■ Supplied material ■
-*-

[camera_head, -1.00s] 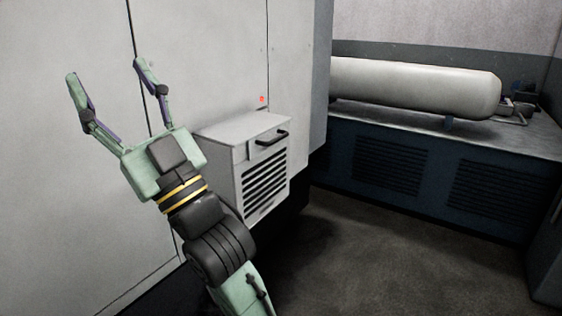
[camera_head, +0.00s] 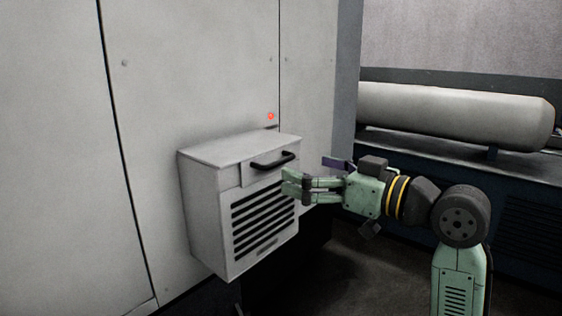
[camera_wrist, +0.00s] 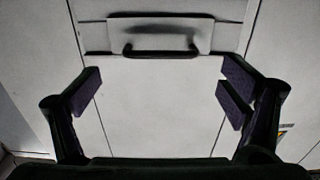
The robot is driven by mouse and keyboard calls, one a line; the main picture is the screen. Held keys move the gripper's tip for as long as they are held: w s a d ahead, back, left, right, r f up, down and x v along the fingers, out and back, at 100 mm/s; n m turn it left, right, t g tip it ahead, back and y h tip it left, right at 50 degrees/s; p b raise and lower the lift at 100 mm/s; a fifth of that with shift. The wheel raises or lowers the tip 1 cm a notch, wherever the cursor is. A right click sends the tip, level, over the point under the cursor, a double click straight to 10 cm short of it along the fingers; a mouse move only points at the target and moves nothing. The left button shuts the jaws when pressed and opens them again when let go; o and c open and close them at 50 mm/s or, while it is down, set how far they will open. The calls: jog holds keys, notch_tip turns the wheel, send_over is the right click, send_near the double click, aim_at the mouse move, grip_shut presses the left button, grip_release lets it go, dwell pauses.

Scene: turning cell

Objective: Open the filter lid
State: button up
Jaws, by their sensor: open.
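The grey filter box (camera_head: 209,212) is mounted on the machine's wall panel, with a slatted grille on its front. Its lid (camera_head: 238,149) lies shut on top. A black bar handle (camera_head: 272,160) is fixed to a plate at the lid's front. My gripper (camera_head: 304,177) is open and empty, just to the right of the box near the handle. In the wrist view the handle (camera_wrist: 161,53) lies ahead, above the middle of the gap between my spread fingers (camera_wrist: 160,92). The fingers appear apart from the handle.
A small red light (camera_head: 270,116) is on the machine panel (camera_head: 205,70) above the box. A pale cylindrical tank (camera_head: 450,112) lies on a dark cabinet at the right. Dark floor (camera_head: 345,270) shows below.

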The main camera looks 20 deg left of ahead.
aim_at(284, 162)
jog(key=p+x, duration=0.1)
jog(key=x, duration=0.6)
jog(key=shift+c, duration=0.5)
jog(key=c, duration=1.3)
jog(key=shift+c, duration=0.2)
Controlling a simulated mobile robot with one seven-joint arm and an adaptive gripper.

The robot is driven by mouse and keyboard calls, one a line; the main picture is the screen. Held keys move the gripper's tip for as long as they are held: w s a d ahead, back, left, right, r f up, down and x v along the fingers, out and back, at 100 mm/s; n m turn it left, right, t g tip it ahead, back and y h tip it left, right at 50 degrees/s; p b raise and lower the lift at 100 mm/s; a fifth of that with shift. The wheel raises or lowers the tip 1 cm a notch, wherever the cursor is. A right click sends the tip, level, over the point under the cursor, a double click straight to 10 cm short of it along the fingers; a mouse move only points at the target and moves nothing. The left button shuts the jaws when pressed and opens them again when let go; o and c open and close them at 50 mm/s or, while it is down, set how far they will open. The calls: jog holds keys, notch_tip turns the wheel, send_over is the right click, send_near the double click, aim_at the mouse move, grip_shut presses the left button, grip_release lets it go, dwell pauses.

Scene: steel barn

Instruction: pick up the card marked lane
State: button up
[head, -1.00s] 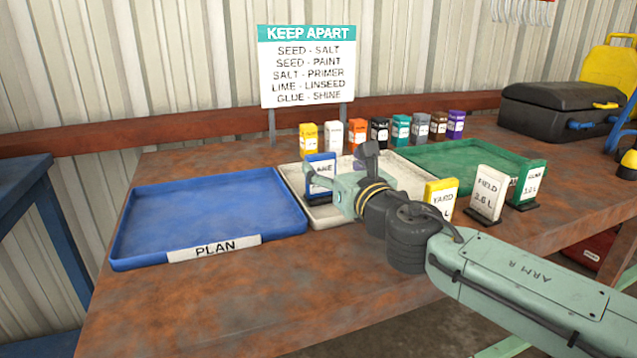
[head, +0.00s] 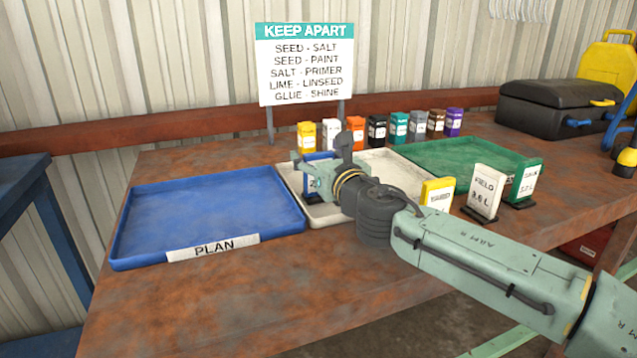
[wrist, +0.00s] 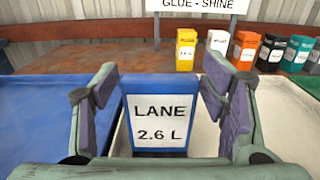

-*-

■ Short task ■
Copy out each line of the entries that holds "Scene".

■ Answer in full ■
Scene: turning cell
Scene: steel barn

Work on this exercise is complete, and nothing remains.